How We Do It
Curious about how stone is taken from the ground and transformed into finished products? Follow along as we take a tour…
The first step in any stone operation is to remove the stone from the ground. Any overburden of dirt is removed to reveal the stone deposit. Each quarry uses different methods to extract the stone depending upon the type of stone, the way it is formed and lays in the ground, and the end product being made.
Bandera Quarry: This natural flagstone is deposited in horizontal layers of varying thickness. Tractor-mounted or walk-behind saws are used to cut the layers into manageable sizes. Each layer is lifted and removed using a skid-steer with fork attachment, then placed on pallets or stockpiled for further processing.

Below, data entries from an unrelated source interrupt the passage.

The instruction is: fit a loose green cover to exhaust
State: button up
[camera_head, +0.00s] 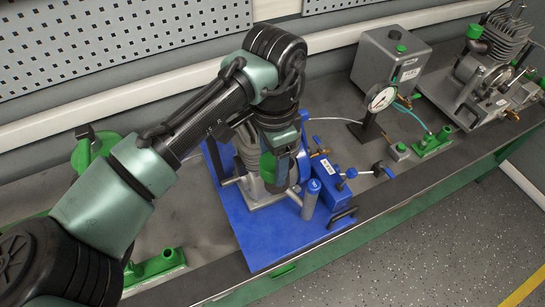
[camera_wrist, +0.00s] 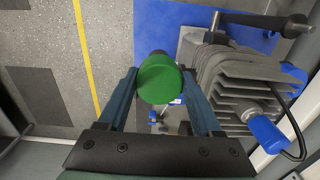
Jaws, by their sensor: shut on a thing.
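A rounded green cover (camera_wrist: 160,80) is held between the two fingers of my gripper (camera_wrist: 159,74) in the wrist view. In the head view my gripper (camera_head: 280,168) hangs over the engine on the blue base plate (camera_head: 262,240), with a patch of green (camera_head: 267,167) at its side. The grey finned engine (camera_wrist: 235,85) is just right of the cover in the wrist view. A dark pipe (camera_wrist: 262,21) extends from it at the top right; I cannot tell if it is the exhaust. My arm hides much of the engine in the head view.
A dial gauge (camera_head: 380,99), a grey tank (camera_head: 390,58) and a second finned engine (camera_head: 495,65) are farther right. Green holders (camera_head: 155,268) stand at the front left.

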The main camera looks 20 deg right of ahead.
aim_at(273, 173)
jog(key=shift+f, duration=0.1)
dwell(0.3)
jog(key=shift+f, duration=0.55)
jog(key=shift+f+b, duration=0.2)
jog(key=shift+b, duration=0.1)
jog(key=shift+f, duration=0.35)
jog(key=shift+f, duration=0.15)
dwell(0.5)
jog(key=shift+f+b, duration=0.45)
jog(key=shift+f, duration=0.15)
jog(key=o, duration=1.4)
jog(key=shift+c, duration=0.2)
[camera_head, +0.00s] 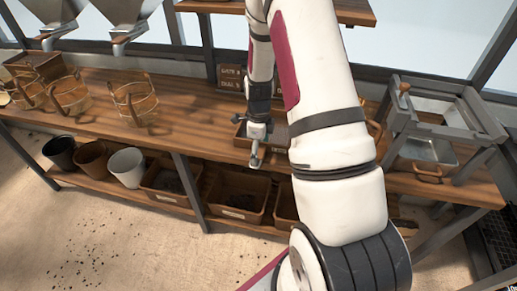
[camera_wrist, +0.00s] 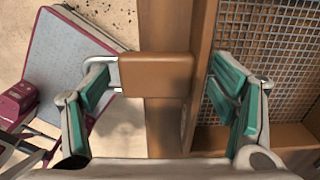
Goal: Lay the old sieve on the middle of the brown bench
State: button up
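In the wrist view, a wooden frame (camera_wrist: 202,75) with a wire mesh (camera_wrist: 268,50) lies at the right; it looks like a rectangular sieve. A brown block (camera_wrist: 155,72) with a metal bracket at its left end sticks out beside this frame, like a handle. My gripper (camera_wrist: 160,100) is open, its green-padded fingers on either side of the block, with gaps visible. In the head view, my gripper (camera_head: 256,148) is at the front edge of the brown bench (camera_head: 195,118), beside a low wooden tray-like thing (camera_head: 242,140) partly hidden by my arm.
A grey metal frame (camera_head: 440,115) stands at the right end. Pots (camera_head: 126,166) and soil bins (camera_head: 238,198) fill the lower shelf. Grey hoppers (camera_head: 128,20) hang at the upper left.

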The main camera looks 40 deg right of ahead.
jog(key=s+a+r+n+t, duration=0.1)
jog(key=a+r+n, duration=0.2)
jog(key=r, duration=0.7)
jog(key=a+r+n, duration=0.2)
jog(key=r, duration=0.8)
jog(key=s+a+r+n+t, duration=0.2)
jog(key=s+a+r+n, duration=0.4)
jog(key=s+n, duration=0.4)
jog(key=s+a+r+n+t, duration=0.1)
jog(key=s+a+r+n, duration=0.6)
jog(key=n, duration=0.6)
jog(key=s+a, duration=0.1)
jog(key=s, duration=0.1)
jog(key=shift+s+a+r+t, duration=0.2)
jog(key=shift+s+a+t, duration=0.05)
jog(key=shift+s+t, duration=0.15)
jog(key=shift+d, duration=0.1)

Winterset Quarry: A thicker stone deposit allows for block removal. A quarry saw (imagine a chainsaw on steroids) is used to make a relief cut five feet deep along a 50 foot length of cleared quarry floor. Heavy-duty air bags are then placed in the relief cut and expanded to force the row of stone to separate from the wall. These blocks are graded for quality to determine suitability for future processing as cut stone or marked to use in making veneer.

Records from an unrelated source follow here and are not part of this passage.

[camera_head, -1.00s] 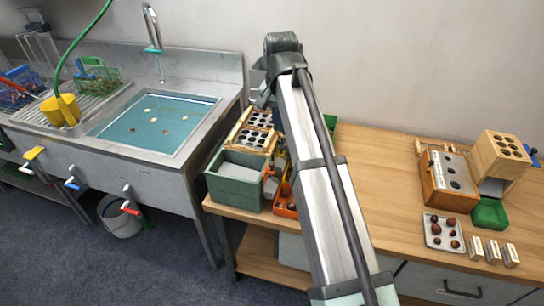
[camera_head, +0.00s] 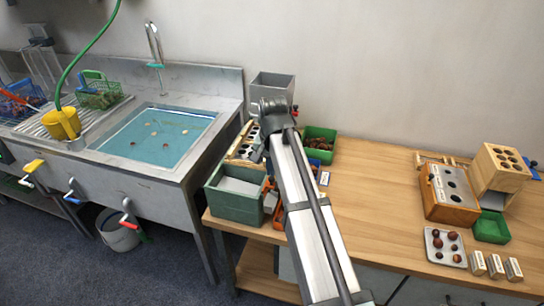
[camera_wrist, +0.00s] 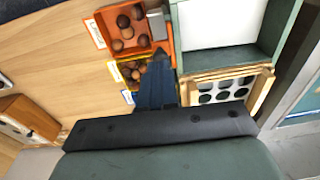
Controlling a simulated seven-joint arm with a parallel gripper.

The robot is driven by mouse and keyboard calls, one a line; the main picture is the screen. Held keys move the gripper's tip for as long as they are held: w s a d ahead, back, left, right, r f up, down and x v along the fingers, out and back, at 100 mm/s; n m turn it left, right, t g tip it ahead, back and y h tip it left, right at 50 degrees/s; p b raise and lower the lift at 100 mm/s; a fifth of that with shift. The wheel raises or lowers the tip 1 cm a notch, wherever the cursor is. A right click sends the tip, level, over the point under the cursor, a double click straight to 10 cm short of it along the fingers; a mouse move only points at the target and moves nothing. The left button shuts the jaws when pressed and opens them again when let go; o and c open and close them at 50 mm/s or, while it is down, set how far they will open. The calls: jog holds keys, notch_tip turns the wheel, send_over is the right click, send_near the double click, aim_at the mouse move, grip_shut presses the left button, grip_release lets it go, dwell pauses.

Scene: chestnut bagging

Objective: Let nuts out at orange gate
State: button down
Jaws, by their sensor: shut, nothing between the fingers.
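In the wrist view an orange tray (camera_wrist: 142,44) holds several brown nuts (camera_wrist: 123,22) and has a white label on its side. A small grey piece (camera_wrist: 157,23) stands at its right side; I cannot tell whether it is the gate. A yellow tray (camera_wrist: 117,72) beside it also holds nuts. My gripper (camera_wrist: 158,56) is shut and empty, its dark blue fingers over the edge of the yellow tray, near the orange one. Contact cannot be told. In the head view the orange tray (camera_head: 280,217) is partly hidden behind my arm.
A green box (camera_head: 235,205) and a holed wooden board (camera_head: 243,140) stand to the left. A grey hopper (camera_head: 272,88) and a green bin (camera_head: 320,145) are behind. The middle of the bench (camera_head: 370,200) is clear. Holed wooden blocks (camera_head: 450,192) stand at right.

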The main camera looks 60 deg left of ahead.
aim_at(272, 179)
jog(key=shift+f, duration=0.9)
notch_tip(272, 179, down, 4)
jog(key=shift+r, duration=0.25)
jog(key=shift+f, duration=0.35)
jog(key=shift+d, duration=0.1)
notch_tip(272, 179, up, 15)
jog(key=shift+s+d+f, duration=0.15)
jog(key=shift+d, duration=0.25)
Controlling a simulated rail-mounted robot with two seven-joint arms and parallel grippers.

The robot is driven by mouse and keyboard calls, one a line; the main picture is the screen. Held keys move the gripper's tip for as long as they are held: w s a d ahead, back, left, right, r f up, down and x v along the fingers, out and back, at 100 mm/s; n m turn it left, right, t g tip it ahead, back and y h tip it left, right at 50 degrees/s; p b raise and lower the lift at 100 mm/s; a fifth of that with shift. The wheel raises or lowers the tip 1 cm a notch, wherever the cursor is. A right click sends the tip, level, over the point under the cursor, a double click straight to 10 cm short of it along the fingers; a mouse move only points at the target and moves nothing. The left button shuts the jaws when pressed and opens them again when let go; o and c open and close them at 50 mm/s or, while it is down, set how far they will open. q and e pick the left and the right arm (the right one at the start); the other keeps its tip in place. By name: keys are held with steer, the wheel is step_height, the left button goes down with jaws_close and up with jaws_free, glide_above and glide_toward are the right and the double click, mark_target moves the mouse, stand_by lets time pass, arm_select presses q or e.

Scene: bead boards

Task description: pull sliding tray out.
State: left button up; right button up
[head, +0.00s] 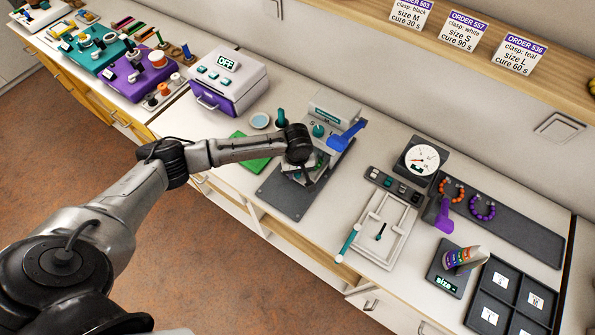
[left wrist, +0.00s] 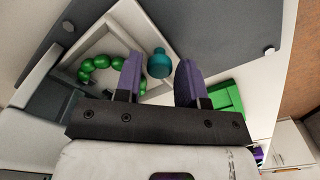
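The sliding tray (left wrist: 97,46) is a pale, square-walled tray holding a ring of green beads (left wrist: 88,65). It has a round teal knob (left wrist: 159,63) at its near side. In the head view the tray is mostly hidden under my left arm, at the grey press with the blue lever (head: 347,136). My left gripper (left wrist: 160,74) is open, its two purple fingers on either side of the knob in the left wrist view. I cannot tell whether they touch it. In the head view my left gripper (head: 302,168) is over the press's dark base plate. My right gripper is not in view.
A green mat (head: 254,152) lies left of the base plate, with a purple-and-white oven (head: 229,84) behind. A white frame jig (head: 385,228), dial gauge (head: 421,160) and dark sorting tray (head: 507,300) stand to the right. The base plate's front (head: 287,203) is bare.

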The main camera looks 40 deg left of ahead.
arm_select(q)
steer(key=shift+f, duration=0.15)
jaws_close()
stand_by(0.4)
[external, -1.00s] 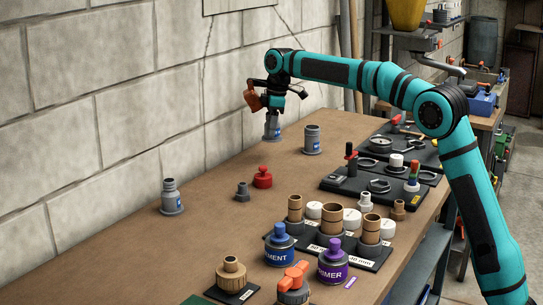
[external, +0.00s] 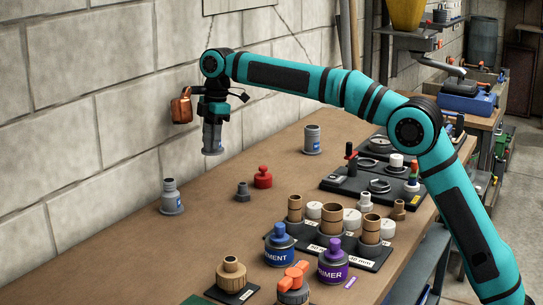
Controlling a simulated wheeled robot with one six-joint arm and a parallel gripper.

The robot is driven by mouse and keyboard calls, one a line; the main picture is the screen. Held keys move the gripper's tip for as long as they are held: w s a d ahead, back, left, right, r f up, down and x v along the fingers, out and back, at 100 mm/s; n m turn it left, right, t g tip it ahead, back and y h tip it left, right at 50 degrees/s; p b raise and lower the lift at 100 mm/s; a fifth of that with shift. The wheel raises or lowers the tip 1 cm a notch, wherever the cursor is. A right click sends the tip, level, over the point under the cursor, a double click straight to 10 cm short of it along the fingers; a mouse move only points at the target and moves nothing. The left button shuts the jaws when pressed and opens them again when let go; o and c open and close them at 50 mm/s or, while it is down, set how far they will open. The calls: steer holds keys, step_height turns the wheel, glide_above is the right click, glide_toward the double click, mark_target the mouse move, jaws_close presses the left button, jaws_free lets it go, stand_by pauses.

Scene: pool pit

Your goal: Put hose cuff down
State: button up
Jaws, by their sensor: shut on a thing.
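My gripper (external: 212,119) is shut on a grey hose cuff (external: 212,137) with a blue label. The cuff hangs upright, and from this angle it appears to be above the table, in front of the block wall. Two similar grey pieces with blue labels stand on the wooden tabletop (external: 235,235): one at the left (external: 171,197) and one further back to the right (external: 312,139). The fingertips around the held cuff are small and partly hidden.
A small grey fitting (external: 242,191) and a red fitting (external: 263,177) stand mid-table. A blue-capped can (external: 279,246), a purple can (external: 333,263) and a black tray of fittings (external: 374,254) are at the front. The left part of the table is mostly clear.

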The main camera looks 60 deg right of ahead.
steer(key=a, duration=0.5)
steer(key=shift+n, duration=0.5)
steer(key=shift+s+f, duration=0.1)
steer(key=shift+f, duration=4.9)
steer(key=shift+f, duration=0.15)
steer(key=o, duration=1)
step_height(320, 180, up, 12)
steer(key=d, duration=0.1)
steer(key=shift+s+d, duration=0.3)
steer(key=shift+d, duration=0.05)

What happens once the stone is quarried depends upon the product that is being made.
The process to create cut stone pieces begins with using a large saw to cut the quarried block into slabs of the desired thickness. These slabs are further cut to size and shape by smaller saws and tools. Machine and hand routers, polishers, and other tools are used for the final shaping and finishing of each piece of cut stone.